December 12, 2007 By Amir Shah, Associated Press
KABUL, Afghanistan — Afghan and NATO-led troops searched for any remaining Taliban fighters around Musa Qala on Tuesday, a day after the troops forced insurgents to retreat from the key southern town they had held for 10 months, the Defense Ministry said.
Taliban fighters still control three remote districts in northern Helmand province around Musa Qala, and the joint Afghan-NATO force will continue operations throughout the winter to target those areas, said the Defense Ministry spokesman, Gen. Mohammad Zahir Azimi.
The next two days will be crucial to completely secure Musa Qala and restore services for its citizens, Azimi said.
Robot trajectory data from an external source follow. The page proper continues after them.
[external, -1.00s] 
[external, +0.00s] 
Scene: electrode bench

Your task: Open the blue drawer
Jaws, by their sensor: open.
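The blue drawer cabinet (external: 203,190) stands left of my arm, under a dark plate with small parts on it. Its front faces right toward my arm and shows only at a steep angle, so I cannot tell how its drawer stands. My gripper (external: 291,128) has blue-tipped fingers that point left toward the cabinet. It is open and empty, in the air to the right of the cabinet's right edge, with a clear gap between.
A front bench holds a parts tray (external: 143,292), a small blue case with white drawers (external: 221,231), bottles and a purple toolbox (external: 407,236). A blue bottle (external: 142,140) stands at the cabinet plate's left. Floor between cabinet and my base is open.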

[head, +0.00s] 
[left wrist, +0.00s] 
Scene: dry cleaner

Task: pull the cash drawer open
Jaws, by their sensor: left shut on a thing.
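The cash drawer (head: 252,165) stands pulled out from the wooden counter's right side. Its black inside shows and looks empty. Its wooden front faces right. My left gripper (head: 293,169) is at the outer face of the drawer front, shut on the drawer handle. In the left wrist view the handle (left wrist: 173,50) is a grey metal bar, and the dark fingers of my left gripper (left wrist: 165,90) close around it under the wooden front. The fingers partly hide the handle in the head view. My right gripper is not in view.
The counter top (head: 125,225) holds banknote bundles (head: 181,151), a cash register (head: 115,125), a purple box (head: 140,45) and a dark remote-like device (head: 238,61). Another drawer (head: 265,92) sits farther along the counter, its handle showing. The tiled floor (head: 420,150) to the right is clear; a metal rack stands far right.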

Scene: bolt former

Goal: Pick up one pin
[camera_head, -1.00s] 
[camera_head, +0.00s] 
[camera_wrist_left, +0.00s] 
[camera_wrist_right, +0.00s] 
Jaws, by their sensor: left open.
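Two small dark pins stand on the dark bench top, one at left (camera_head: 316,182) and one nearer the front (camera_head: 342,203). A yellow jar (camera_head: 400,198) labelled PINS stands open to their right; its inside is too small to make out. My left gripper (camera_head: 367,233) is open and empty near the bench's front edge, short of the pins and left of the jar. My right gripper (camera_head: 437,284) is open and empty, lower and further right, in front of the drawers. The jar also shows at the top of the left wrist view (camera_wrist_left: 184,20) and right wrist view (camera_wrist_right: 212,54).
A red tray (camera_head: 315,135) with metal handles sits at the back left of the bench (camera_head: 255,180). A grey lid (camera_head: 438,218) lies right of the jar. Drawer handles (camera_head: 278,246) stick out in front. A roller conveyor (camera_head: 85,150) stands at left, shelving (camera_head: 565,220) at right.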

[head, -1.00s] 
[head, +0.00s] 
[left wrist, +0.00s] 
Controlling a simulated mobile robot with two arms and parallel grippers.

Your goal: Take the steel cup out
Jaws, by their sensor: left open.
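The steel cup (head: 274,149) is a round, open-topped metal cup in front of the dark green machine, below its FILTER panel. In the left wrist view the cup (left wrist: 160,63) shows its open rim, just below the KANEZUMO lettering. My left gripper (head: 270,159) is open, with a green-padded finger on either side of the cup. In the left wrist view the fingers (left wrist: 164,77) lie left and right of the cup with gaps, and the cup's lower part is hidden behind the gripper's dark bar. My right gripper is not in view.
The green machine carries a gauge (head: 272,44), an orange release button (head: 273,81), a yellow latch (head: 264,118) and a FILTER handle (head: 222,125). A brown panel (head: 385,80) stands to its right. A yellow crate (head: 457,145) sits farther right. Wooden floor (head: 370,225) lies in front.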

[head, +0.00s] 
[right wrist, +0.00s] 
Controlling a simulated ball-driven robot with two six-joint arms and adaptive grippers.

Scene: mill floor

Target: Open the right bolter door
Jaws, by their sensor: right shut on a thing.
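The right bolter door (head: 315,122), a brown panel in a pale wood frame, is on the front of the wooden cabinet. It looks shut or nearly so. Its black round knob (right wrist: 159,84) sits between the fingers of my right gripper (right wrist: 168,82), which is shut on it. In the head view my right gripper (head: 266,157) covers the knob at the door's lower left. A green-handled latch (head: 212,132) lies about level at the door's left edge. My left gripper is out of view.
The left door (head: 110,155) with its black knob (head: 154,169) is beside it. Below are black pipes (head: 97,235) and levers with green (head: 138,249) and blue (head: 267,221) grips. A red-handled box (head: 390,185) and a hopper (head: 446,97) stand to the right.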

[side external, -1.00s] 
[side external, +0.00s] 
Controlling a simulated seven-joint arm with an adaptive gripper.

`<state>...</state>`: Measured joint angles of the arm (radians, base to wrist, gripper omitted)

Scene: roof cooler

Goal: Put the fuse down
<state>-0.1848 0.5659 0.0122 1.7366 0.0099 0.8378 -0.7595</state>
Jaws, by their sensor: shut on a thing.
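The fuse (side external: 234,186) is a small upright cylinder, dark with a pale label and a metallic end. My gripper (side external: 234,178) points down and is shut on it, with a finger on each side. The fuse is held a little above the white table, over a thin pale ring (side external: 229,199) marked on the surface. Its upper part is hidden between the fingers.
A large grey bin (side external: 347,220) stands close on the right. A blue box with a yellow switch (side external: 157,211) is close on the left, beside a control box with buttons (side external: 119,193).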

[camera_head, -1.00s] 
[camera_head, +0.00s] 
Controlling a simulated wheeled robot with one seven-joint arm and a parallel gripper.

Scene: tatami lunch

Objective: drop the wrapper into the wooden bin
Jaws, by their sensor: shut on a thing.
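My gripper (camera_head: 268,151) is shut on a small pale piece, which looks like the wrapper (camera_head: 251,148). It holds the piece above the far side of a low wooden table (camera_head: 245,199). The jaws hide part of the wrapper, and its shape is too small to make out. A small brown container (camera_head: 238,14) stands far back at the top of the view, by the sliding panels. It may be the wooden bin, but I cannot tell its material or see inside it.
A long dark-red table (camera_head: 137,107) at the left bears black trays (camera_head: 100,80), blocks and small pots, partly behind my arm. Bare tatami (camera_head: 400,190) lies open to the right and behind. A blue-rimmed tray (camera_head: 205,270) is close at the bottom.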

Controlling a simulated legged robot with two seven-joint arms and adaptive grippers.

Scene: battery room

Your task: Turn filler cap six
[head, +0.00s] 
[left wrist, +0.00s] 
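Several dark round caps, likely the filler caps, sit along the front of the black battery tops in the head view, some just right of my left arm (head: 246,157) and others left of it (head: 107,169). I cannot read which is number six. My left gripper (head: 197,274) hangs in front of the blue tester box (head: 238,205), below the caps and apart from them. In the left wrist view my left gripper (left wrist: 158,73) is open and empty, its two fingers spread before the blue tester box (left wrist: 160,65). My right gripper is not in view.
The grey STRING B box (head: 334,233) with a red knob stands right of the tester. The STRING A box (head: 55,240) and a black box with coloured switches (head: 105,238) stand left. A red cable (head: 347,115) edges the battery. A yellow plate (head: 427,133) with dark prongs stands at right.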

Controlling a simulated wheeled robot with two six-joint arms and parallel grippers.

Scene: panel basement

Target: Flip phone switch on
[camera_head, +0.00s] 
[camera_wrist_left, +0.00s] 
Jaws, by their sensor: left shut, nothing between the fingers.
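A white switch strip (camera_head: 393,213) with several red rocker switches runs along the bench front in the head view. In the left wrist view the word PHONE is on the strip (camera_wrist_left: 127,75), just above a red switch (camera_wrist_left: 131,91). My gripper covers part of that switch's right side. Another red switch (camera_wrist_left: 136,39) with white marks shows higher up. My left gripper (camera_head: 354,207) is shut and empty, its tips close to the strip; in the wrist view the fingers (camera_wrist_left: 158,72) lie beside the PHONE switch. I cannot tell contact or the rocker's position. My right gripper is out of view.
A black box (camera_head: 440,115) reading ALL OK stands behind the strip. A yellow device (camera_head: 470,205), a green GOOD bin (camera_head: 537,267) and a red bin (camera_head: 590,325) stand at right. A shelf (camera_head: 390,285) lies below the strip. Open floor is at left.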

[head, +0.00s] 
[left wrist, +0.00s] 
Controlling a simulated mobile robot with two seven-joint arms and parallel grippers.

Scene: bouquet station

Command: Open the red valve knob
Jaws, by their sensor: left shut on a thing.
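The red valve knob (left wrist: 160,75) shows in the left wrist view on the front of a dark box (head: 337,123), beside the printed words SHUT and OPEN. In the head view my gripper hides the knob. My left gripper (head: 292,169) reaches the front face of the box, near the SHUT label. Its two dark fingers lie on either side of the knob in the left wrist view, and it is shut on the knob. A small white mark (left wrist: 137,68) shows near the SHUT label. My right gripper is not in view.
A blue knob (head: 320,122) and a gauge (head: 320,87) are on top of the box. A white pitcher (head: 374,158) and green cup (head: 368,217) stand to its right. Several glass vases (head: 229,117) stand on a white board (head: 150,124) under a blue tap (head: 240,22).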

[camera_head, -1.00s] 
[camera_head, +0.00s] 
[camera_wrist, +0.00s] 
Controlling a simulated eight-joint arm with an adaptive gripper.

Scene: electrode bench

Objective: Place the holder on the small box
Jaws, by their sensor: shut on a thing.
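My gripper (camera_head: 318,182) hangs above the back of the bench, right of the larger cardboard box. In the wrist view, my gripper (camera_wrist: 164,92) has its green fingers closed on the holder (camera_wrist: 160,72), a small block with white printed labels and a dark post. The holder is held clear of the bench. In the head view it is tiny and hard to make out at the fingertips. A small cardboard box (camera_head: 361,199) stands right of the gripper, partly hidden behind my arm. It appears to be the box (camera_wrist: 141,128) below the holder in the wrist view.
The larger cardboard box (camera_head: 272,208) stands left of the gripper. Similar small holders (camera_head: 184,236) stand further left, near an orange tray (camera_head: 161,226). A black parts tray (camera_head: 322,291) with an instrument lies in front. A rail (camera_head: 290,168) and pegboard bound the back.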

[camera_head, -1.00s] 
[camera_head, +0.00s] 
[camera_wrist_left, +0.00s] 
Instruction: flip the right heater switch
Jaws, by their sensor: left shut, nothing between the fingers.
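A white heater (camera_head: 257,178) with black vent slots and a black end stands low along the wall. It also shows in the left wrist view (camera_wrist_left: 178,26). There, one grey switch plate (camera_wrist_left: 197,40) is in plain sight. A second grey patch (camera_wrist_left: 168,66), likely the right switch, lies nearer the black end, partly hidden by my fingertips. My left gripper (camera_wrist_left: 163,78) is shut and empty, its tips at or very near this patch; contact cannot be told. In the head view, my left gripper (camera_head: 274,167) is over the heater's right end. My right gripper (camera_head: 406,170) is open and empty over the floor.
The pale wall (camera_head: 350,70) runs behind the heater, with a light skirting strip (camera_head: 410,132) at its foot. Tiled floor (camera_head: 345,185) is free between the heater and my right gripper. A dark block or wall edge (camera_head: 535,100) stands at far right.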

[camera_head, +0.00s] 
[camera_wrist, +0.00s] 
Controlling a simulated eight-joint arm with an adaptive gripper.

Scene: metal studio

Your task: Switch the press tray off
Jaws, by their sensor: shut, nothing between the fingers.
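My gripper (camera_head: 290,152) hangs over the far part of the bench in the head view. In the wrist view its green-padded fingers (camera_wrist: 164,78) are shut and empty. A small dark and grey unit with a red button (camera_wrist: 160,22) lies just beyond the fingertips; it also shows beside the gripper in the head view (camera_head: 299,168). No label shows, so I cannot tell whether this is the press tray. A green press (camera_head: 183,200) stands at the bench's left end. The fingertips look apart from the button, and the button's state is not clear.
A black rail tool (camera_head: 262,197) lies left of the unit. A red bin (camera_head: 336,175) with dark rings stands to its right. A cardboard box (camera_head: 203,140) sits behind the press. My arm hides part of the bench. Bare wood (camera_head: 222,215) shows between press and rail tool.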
Twelve extremists were killed in a coalition airstrike between Musa Qala and the nearby town of Sangin early Tuesday, said Sangin district police Chief Mohammad Ali. More than a dozen insurgents were killed earlier in the clash for Musa Qala.
Taliban fighters overran Musa Qala in February, four months after British troops left the town after a controversial agreement that gave security responsibilities to Afghan elders.
President Hamid Karzai said the decision to enter Musa Qala — the only important territory insurgents controlled — followed reports of brutality there by the Taliban, al-Qaida and foreign fighters. But Karzai also said the successful attack was aided by some local Taliban leaders switching allegiance.
Most of the fighters left Musa Qala in trucks and motorbikes Monday after weeks of airstrikes and military operations by Afghan, British and U.S. forces.
NATO's International Security Assistance Force said its troops and Afghan soldiers had entered the outskirts of the main part of Musa Qala but would now proceed cautiously into the town center because of the danger of homemade bombs.
Meanwhile, in Maywand district of Kandahar province, Taliban fighters ambushed a convoy of NATO supply trucks on the main highway between Kandahar and Herat, sparking a two-hour gunbattle that killed five police and eight insurgents, said Kandahar provincial police Chief Sayed Agha Saqib.
In nearby Panjwayi district, a suicide car bomber blew up his vehicle near a NATO convoy, killing an Afghan man and child and himself, Saqib said. No NATO forces were killed, he said.